Haun's Mill Massacre

by Richard and Pamela Price

Haun's Mill by Nancy Harlacher

Haun's Mill
By Nancy Harlacher

This painting is Nancy Harlacher's portrayal of Haun's Mill just hours before the terrible massacre in 1838. It was based on information researched by Richard and Pamela Price and Larry and Nancy Harlacher over a five-year period (1968–1973) and includes aerial photographs from the U.S. Department of Agriculture, studies in the L.D.S. archives in Salt Lake City, archaeological activities, and interviews with local residents. Greatest efforts were made to make this painting an actual reconstruction of the scene—even the cabins are located where archaeological evidence dictated.

During the 1836–1838 period about twelve thousand Latter Day Saints moved into the nearly vacant Far West area of “Upper Missouri” with the hopes of building a Zionic community, where they could await the time when they would be allowed to return to the Center Place in Jackson County.
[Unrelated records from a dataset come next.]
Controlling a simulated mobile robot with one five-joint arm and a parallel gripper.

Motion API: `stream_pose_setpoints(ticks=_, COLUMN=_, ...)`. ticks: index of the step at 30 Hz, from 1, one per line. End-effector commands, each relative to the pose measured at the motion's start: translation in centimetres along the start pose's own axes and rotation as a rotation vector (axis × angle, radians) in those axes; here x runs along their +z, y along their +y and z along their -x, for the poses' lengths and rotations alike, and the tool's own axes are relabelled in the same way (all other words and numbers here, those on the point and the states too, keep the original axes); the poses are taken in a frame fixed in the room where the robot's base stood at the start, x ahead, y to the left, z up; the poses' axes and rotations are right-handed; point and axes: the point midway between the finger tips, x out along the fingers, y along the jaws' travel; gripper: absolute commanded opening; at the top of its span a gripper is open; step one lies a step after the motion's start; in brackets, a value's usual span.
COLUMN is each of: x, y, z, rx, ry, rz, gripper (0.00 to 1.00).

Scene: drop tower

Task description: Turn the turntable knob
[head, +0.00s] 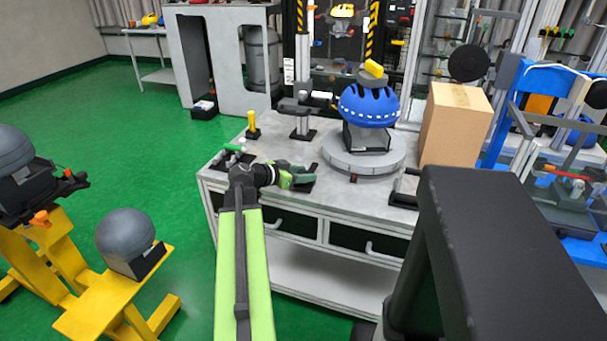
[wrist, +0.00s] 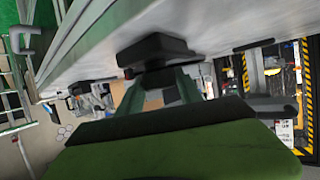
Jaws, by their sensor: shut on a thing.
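My gripper (head: 294,178) is over the front part of the workbench top, left of the turntable (head: 340,163). In the wrist view its two fingers (wrist: 160,90) are closed on a black knob (wrist: 157,74) standing on a dark base (wrist: 155,48) fixed to the bench. In the head view the gripper hides the knob; part of the dark base (head: 304,187) shows. The turntable is a round grey disc. A blue helmet (head: 368,106) sits on it over a dark block, with a yellow piece (head: 374,68) at its top.
A cardboard box (head: 455,125) stands right of the turntable on the bench (head: 238,185). A yellow-topped post (head: 252,122) and green-handled parts (head: 232,149) are at the bench's left. A yellow stand (head: 110,300) with grey headforms is at the left. Green floor between is open.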

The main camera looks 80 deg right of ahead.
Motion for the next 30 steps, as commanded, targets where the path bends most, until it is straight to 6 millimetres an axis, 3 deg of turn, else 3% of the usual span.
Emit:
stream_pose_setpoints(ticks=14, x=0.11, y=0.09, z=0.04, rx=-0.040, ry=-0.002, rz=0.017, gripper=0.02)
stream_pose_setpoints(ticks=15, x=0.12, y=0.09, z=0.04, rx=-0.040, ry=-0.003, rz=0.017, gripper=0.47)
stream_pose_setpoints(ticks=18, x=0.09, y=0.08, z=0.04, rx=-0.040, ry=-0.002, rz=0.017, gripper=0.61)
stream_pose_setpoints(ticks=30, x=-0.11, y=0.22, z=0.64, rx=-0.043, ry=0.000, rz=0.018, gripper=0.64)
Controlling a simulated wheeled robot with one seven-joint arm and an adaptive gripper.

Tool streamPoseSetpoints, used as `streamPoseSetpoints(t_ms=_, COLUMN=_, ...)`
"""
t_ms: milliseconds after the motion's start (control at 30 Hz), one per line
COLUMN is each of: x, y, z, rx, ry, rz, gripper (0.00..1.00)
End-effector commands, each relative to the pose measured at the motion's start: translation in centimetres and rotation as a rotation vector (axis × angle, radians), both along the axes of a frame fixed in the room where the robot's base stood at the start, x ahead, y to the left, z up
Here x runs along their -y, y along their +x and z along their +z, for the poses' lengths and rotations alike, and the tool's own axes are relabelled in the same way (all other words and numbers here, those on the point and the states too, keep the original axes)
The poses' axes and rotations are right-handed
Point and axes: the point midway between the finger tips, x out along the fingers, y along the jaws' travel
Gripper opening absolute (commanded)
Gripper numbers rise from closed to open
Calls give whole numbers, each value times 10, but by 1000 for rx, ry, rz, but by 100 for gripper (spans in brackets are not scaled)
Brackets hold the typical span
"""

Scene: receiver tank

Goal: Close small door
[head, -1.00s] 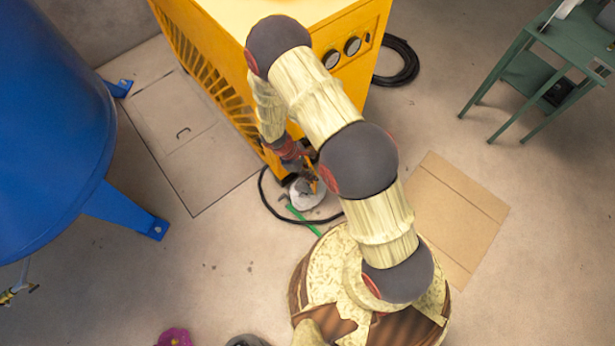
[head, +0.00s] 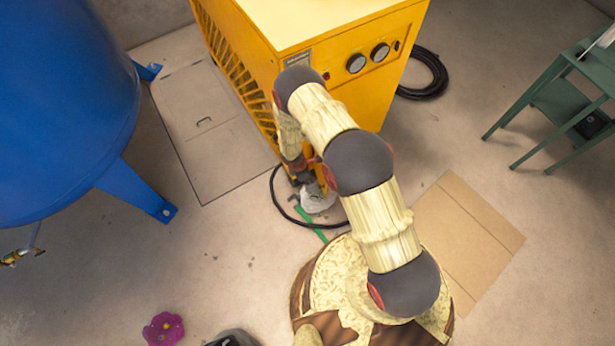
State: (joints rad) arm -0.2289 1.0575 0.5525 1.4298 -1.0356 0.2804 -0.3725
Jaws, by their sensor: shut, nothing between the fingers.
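A flat floor hatch (head: 190,100) with a small handle (head: 204,122) lies between the blue tank and the yellow machine. It looks flush with the floor. I cannot tell whether it is the small door, and no open door panel shows clearly on the yellow machine (head: 315,20). My gripper (head: 314,180) points down low beside the machine's near lower corner, right of the hatch. It is shut and empty, partly hidden by my arm. I cannot tell whether it touches the machine.
A blue tank (head: 60,110) stands at left, its foot (head: 165,212) near the hatch. A whitish object (head: 318,200) and black hose lie below my gripper. A cardboard sheet (head: 470,240), green table (head: 560,100) and purple handwheel (head: 164,329) surround bare floor.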

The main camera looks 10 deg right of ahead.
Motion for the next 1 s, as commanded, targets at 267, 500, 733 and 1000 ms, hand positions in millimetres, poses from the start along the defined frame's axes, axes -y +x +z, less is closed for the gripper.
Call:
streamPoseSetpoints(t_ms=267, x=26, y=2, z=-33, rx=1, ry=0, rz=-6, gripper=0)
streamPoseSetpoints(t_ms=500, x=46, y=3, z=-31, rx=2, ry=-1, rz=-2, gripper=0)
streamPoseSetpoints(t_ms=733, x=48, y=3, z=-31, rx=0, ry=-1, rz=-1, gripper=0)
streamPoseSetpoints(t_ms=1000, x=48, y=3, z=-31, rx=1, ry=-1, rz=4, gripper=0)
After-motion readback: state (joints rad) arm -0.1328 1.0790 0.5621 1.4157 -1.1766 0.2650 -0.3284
At first, it seemed that peace and prosperity would bless their efforts, but during the summer of 1838 war broke out between them and the nonmember settlers.
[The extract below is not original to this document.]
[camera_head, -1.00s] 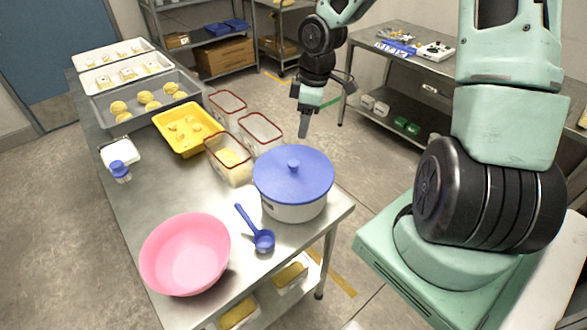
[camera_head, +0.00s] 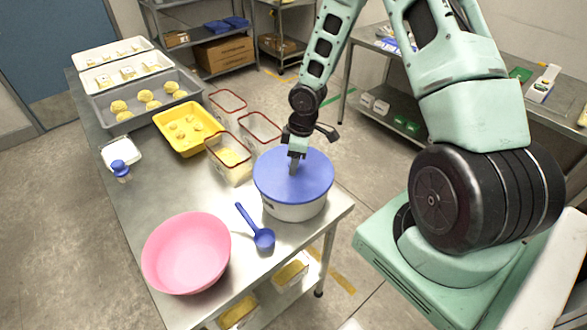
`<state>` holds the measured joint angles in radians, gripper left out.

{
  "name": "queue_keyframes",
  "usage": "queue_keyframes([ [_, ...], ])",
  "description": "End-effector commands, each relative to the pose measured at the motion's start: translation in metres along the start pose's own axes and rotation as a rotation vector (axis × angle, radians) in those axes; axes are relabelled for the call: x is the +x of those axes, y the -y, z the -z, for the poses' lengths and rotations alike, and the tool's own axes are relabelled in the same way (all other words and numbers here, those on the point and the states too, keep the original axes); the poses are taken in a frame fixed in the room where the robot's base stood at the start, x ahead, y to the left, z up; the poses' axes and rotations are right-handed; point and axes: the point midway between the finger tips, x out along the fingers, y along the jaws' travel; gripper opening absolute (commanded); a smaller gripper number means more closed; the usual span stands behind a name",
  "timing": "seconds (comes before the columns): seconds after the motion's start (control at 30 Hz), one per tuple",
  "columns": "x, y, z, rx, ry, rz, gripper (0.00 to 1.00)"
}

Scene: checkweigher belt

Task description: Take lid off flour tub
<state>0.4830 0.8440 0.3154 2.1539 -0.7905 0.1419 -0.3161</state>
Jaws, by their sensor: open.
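The flour tub (camera_head: 293,211) is a round white tub at the right end of the steel table. Its blue lid (camera_head: 310,183) sits flat on top. My gripper (camera_head: 294,168) points down at the lid's middle from above, with its fingers open. The lid's knob is hidden behind the fingers, so I cannot tell whether they touch it or stand around it.
A blue scoop (camera_head: 262,236) and a pink bowl (camera_head: 186,253) stand left of the tub. Clear red-rimmed bins (camera_head: 229,161) and a yellow tray (camera_head: 184,148) are behind it. Bare steel table (camera_head: 172,192) shows left of the scoop.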

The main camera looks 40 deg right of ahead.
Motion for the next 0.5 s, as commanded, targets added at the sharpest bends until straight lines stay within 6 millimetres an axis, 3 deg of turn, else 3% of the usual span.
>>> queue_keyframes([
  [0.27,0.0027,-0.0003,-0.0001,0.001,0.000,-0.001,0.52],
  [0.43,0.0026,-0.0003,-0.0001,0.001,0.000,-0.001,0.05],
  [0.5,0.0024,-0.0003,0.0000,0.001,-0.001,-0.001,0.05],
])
The war intensified after the Battle of Crooked River on October 25, 1838, and after Governor Lilburn Boggs issued his infamous “extermination order” on October 27. The settlers throughout Northwest Missouri began to be caught up in a spirit of mobocracy and a determination to banish the Saints, even to the point of shedding blood. Thus it was that while the main army of settlers was gathering at Richmond for an assault on Far West, the Livingston County militia attacked the Saints’ village at Haun’s Mill. This act on October 30, 1838, proved to be the worst atrocity of the war; it became known as the “Haun’s Mill Massacre.”

In 1887 Burr Joyce, a journalist for the Saint Louis Globe-Democrat, wrote one of the best descriptions of this massacre, a shortened version of which is reproduced here.

At Jacob Haun’s mill, on Shoal Creek, in the eastern part of Caldwell County, about eight miles south of Breckenridge, there had collected about twenty Mormon families. Haun himself was a Mormon and had come to the site from Wisconsin a few years before. He had a very good mill, and clustered around it were a blacksmith shop and half a dozen small houses.

The alarm that the troops were moving against them had driven nearly all the Mormon families in the county to Far West for safety. A dozen or more living in the vicinity repaired to Haun’s mill, which was twenty miles to the eastward of Far West. As there were not enough houses to accommodate all of the fugitives, a number were living in tents and temporary shelters. A few families, perhaps four, had come in on the evening of the 29th, from Ohio, and were occupying their emigrant wagons. Not one member of the little community had ever been in arms against the "Gentiles,"” or taken any part whatever in the preceding disturbances.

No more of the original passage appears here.